Problem description -> Leave the pictures out and quote every line from the start of the listing to the line with "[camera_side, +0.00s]", inclusive.

Robot trajectory data:
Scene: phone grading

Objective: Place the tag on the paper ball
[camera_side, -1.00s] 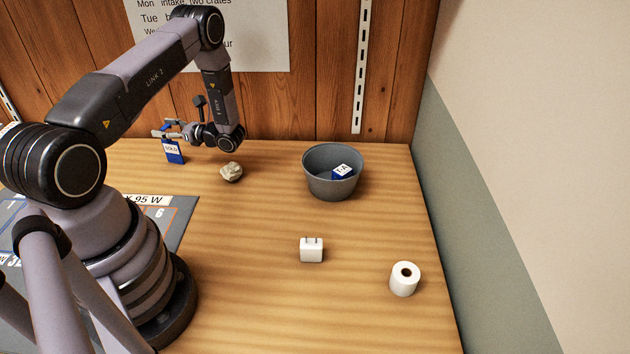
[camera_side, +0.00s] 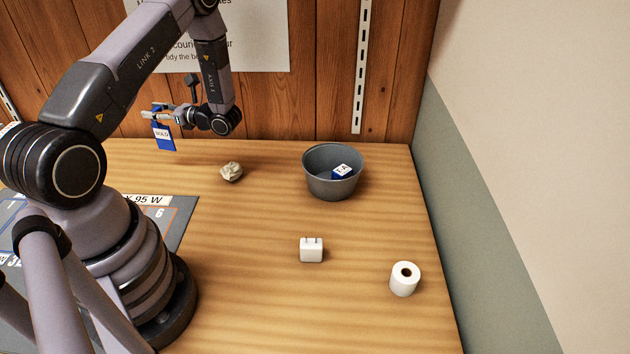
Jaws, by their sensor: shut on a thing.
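The tag (camera_side: 164,137) is a small blue card with a white label that seems to read SOLD. My gripper (camera_side: 153,116) is shut on its upper end and holds it hanging above the back left of the table. The paper ball (camera_side: 231,172) is a crumpled off-white lump on the wooden table. It lies to the right of the tag and lower in the picture, apart from it. Nothing rests on the ball.
A grey bowl (camera_side: 316,182) with a blue-and-white block (camera_side: 341,172) inside stands right of the ball. A white charger plug (camera_side: 311,250) and a white roll (camera_side: 404,279) are nearer the front. A grey marked mat (camera_side: 178,214) lies left. The middle of the table is clear.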

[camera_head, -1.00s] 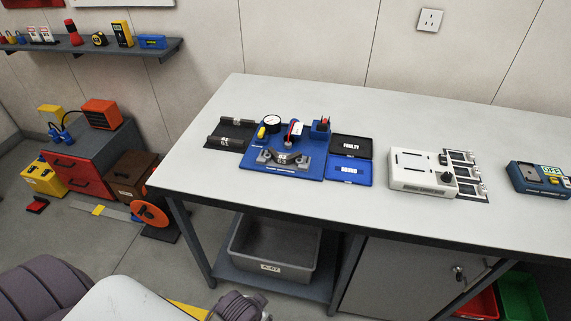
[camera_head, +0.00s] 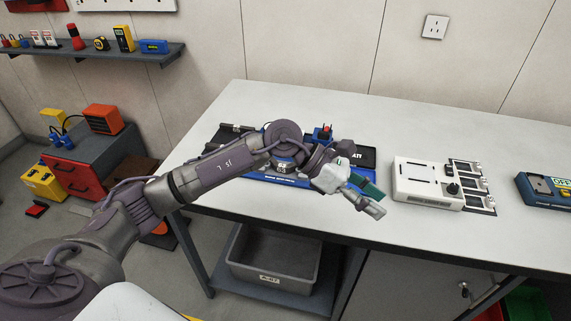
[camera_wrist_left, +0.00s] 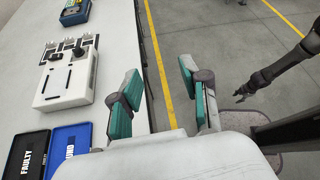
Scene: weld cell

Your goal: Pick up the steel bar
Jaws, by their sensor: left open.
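My left gripper (camera_head: 371,198) is open and empty, above the front part of the bench, right of the blue fixture board (camera_head: 262,181). Its two green-padded fingers stand apart in the left wrist view (camera_wrist_left: 162,98), with floor and the bench edge behind them. No steel bar can be made out for certain. A dark rack (camera_head: 222,138) with small light metal pieces stands at the left, partly behind my arm, which also hides most of the fixture. A dark arm's gripper, likely my right one (camera_wrist_left: 244,92), shows small over the floor; its jaws are unclear.
A grey bin (camera_head: 272,270) sits under the bench (camera_head: 390,132). The bench front is clear.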

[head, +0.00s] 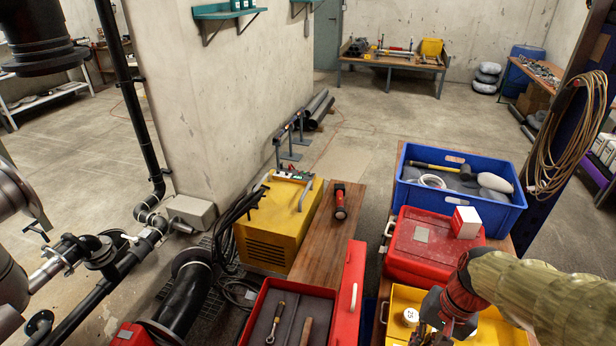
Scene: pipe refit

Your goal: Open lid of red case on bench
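A red case (420,248) with a shut lid stands at the lower right, with a grey patch on the lid. A small white and red box (467,222) rests on the right part of that lid. A second red case (258,312) at the bottom centre has its lid (350,285) standing up at its right side. Tools lie in its grey interior. My gripper (432,336) is at the bottom edge, over the yellow bin and just nearer to me than the shut red case. Its fingertips are too small and dark to tell whether they are open.
A blue crate (408,190) with a hammer and other items stands behind the shut case. A yellow bin (510,333) is in front of it. A yellow machine (262,250) and a red-black tool (340,203) are on the left. Bare wooden bench top (325,250) lies between.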

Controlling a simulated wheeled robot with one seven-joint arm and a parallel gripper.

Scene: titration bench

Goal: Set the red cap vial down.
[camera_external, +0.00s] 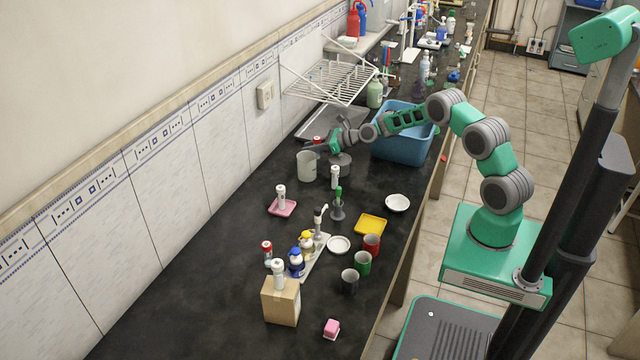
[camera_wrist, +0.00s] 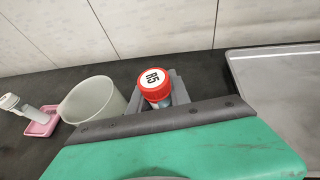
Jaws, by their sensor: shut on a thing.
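The red cap vial (camera_wrist: 154,84) is upright in the wrist view, with "R5" on a white disc on its red cap. My gripper (camera_wrist: 160,100) is shut on it, with the grey jaws around its body. In the external view the red cap (camera_external: 317,140) shows at the end of my arm, over the far left part of the bench near the wall. The vial's lower part is hidden, so I cannot tell whether it touches the bench.
A pale beaker (camera_external: 307,167) stands close beside my gripper. A grey tray (camera_external: 312,119) lies behind it, below a white wire rack (camera_external: 335,82). A blue basin (camera_external: 400,150) is to the right. Another red-capped vial (camera_external: 267,252) stands nearer the camera.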

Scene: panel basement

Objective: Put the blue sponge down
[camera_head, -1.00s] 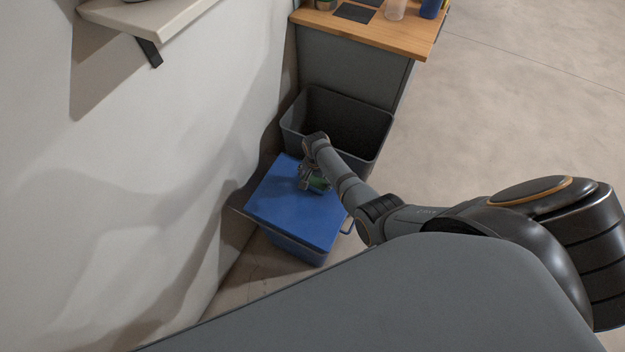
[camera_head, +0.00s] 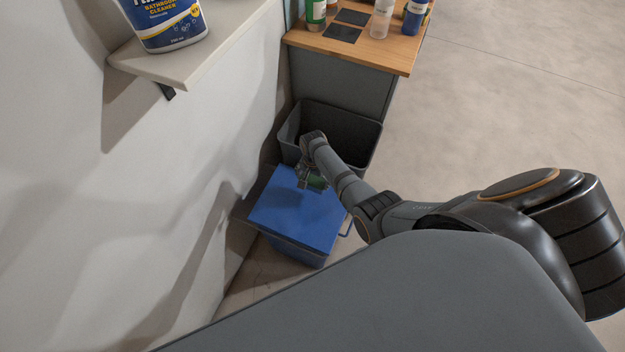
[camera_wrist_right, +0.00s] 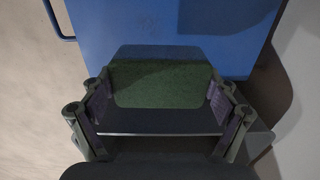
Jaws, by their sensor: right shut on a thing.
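My right gripper (camera_head: 311,183) is shut on a sponge (camera_wrist_right: 150,84), whose dark green face shows between the two fingers in the right wrist view. The green also shows small at the gripper in the head view. The gripper is over the far part of a blue lid (camera_head: 292,222) on a bin. The lid fills the top of the right wrist view (camera_wrist_right: 130,22), with a dark shadow beside the sponge. I cannot tell whether the sponge touches the lid. My left gripper is not in view.
An open dark grey bin (camera_head: 366,140) stands just behind the blue-lidded one. Beyond it is a cabinet with a wooden top (camera_head: 372,52) holding bottles. A wall shelf (camera_head: 190,68) with a cleaner bottle (camera_head: 170,22) is at upper left. Floor (camera_head: 500,110) at right is clear.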

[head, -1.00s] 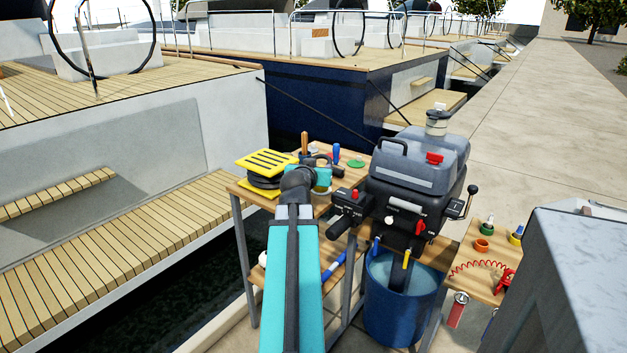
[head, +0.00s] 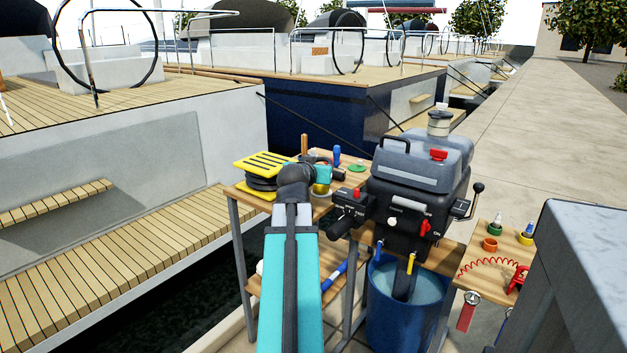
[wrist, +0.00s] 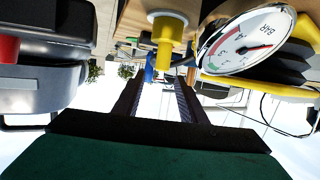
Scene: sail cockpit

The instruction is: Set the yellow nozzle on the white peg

Answer to this task ->
Scene: phone grading

Objective: Place the tag on the paper ball
[camera_side, -1.00s] 
[camera_side, +0.00s] 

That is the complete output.